WHAT TO PRODUCE:
All of the listing below must be repeated word for word. Pictures are the only thing to omit.

PROVIDED MATERIAL:
────────
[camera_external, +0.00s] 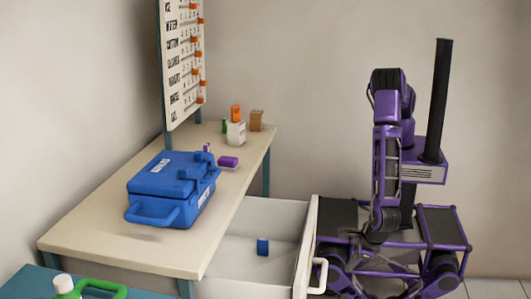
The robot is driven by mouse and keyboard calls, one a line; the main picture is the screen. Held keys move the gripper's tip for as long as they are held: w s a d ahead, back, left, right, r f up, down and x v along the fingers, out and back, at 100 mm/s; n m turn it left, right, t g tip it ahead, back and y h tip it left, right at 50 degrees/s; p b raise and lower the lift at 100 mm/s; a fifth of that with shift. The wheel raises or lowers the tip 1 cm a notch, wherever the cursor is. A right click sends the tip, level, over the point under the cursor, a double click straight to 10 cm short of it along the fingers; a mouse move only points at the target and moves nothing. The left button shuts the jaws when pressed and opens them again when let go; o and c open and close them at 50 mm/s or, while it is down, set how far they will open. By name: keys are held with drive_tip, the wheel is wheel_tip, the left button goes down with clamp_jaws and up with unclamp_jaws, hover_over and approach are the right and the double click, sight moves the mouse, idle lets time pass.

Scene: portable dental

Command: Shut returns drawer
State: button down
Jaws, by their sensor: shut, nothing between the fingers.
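The drawer (231,213) under the table is pulled out towards my base, its white front (305,246) standing well clear of the table. I cannot read a label on it. Its pale handle (318,277) is on the outer face, towards me. A small blue block (262,247) lies inside the drawer. My arm hangs down to the right of the drawer front. My gripper (346,241) is low, just right of the front, shut and empty. Its fingers are small and dark against my base, and I cannot tell whether they touch the drawer.
A blue case (173,189) stands on the beige tabletop (110,233). A label board (183,65) rises at the back. A green-handled item (103,288) is at lower left.

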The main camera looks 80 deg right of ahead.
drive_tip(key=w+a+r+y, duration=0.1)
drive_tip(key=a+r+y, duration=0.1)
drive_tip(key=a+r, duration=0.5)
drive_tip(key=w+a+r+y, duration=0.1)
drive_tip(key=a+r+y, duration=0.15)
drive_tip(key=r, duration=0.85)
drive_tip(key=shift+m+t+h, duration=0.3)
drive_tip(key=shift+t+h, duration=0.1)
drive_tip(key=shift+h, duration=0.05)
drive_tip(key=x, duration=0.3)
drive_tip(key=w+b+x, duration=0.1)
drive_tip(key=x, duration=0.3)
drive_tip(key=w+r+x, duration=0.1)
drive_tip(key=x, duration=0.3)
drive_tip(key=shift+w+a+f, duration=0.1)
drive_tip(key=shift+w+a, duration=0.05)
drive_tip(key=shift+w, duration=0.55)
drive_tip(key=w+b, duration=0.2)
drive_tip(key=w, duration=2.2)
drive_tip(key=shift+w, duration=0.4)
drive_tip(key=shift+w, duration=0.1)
────────
RESPONSE TO THE EXERCISE:
[camera_external, +0.00s] 
The robot is driven by mouse and keyboard calls, one a line; the main picture is the screen. Held keys move the gripper's tip for as long as they are held: w s a d ahead, back, left, right, r f up, down and x v along the fingers, out and back, at 100 mm/s; n m turn it left, right, t g tip it ahead, back and y h tip it left, right at 50 degrees/s; p b raise and lower the lift at 100 mm/s; a fifth of that with shift. The wheel raises or lowers the tip 1 cm a notch, wherever the cursor is. A right click sends the tip, level, over the point under the cursor, a double click straight to 10 cm short of it along the fingers; a mouse move only points at the target and moves nothing. The left button shuts the jaws when pressed and opens them again when let go; o and c open and close them at 50 mm/s or, while it is down, set how far they will open. By name: keys are held with drive_tip, the wheel is wheel_tip, the left button goes down with clamp_jaws and up with unclamp_jaws, hover_over and approach are the right and the double click, sight moves the mouse, idle lets time pass.

Scene: portable dental

Command: Shut returns drawer
State: button down
Jaws, by their sensor: shut, nothing between the fingers.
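The drawer (231,213) under the table is pulled out towards my base, its white front (305,246) standing well clear of the table. I cannot read a label on it. Its pale handle (318,277) is on the outer face, towards me. A small blue block (262,247) lies inside the drawer. My arm hangs down to the right of the drawer front. My gripper (346,241) is low, just right of the front, shut and empty. Its fingers are small and dark against my base, and I cannot tell whether they touch the drawer.
A blue case (173,189) stands on the beige tabletop (110,233). A label board (183,65) rises at the back. A green-handled item (103,288) is at lower left.

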The main camera looks 80 deg right of ahead.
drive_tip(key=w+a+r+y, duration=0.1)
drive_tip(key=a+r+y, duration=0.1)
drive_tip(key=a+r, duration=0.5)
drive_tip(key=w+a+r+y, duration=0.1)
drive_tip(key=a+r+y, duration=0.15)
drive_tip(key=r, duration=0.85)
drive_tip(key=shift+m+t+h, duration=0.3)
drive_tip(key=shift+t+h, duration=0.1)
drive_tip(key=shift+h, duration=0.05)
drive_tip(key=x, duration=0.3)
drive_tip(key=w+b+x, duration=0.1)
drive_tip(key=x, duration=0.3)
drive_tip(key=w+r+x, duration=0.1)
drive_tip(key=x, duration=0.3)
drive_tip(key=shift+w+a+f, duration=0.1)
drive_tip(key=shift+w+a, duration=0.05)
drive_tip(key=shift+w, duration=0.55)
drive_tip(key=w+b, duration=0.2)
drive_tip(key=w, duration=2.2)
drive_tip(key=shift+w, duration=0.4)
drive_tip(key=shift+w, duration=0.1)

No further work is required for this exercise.